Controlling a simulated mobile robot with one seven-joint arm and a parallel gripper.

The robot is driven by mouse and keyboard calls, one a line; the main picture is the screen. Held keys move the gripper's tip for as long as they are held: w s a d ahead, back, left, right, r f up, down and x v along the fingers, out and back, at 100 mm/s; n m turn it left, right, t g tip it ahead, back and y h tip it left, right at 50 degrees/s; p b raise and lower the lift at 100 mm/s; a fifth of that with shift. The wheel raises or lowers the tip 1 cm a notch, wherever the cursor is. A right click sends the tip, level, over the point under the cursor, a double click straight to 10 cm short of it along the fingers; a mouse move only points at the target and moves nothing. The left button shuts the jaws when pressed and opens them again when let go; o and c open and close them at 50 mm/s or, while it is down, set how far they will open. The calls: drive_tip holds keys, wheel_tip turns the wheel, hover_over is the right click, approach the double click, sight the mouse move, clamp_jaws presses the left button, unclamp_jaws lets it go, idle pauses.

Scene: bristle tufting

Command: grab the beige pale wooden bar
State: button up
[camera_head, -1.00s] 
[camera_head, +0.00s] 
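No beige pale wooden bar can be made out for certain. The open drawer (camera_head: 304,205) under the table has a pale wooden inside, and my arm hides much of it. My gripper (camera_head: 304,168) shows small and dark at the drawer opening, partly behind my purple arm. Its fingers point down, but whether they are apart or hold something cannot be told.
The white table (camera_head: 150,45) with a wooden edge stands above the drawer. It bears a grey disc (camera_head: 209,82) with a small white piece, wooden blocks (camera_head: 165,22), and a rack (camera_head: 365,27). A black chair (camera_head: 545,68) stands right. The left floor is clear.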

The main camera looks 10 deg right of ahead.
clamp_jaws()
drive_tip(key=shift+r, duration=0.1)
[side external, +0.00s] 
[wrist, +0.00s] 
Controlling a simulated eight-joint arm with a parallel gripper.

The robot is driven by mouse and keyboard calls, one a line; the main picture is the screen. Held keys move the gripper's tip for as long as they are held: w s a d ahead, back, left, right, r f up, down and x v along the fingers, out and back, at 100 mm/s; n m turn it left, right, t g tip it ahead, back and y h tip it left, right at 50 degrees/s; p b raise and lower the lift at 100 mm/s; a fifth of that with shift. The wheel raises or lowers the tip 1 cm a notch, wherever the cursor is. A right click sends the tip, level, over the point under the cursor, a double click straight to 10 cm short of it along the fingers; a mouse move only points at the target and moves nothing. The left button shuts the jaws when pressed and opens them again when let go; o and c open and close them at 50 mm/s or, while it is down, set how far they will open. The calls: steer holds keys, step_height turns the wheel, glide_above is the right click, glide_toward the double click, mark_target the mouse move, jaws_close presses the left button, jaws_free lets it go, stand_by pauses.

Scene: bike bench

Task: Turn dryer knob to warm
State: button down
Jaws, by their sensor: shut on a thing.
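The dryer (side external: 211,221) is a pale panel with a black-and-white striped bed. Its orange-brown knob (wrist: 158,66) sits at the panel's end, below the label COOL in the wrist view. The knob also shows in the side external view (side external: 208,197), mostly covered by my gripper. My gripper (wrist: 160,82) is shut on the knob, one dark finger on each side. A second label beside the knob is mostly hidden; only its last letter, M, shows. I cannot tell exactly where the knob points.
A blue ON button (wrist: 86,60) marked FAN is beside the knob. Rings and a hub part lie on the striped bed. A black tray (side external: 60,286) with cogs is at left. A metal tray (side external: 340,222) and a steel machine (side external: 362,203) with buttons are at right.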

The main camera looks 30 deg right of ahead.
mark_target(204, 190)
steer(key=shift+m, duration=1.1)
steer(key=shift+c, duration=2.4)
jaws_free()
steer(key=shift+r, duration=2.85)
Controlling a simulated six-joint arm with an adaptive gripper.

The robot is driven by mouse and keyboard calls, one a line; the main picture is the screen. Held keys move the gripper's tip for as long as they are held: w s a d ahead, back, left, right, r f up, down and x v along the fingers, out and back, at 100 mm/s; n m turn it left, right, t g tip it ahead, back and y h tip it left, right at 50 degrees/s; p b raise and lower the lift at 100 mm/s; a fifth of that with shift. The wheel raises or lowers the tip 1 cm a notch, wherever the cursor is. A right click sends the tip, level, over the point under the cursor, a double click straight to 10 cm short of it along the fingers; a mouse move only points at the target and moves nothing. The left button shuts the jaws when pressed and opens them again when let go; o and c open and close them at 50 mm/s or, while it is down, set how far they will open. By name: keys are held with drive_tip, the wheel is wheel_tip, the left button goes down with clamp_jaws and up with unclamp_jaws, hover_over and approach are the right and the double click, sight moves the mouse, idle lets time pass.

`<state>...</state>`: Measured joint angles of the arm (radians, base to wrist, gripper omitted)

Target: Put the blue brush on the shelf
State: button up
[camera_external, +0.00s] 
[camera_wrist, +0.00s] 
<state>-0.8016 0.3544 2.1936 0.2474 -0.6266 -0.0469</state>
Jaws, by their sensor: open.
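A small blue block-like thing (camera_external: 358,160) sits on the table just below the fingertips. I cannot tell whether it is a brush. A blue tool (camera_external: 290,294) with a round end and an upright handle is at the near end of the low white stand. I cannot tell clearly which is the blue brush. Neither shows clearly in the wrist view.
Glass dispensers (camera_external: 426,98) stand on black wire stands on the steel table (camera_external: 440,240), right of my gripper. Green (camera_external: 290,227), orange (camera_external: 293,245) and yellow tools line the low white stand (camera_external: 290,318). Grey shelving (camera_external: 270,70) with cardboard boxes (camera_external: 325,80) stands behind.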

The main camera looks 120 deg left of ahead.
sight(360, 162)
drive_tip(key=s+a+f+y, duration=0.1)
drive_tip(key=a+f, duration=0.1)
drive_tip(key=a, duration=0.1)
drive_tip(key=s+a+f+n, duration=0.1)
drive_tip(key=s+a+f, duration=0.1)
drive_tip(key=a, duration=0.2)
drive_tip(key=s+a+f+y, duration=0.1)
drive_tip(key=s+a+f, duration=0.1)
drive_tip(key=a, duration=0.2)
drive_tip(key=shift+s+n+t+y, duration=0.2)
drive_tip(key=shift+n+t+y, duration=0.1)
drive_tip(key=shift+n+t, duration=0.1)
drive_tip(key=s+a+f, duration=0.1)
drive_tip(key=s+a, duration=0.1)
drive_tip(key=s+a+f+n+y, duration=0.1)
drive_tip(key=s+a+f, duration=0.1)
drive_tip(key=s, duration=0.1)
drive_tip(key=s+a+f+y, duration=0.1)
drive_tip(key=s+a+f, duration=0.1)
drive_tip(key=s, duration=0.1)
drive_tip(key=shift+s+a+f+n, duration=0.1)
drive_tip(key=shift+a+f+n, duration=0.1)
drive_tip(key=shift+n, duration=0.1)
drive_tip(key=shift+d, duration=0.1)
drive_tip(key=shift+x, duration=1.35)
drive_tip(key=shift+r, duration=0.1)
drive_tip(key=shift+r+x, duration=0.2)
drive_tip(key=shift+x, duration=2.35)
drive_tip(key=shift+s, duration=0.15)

- [Objective]: Gather up the lines that contain the word "Scene".

- [Reply]:
Scene: bristle tufting
Scene: bike bench

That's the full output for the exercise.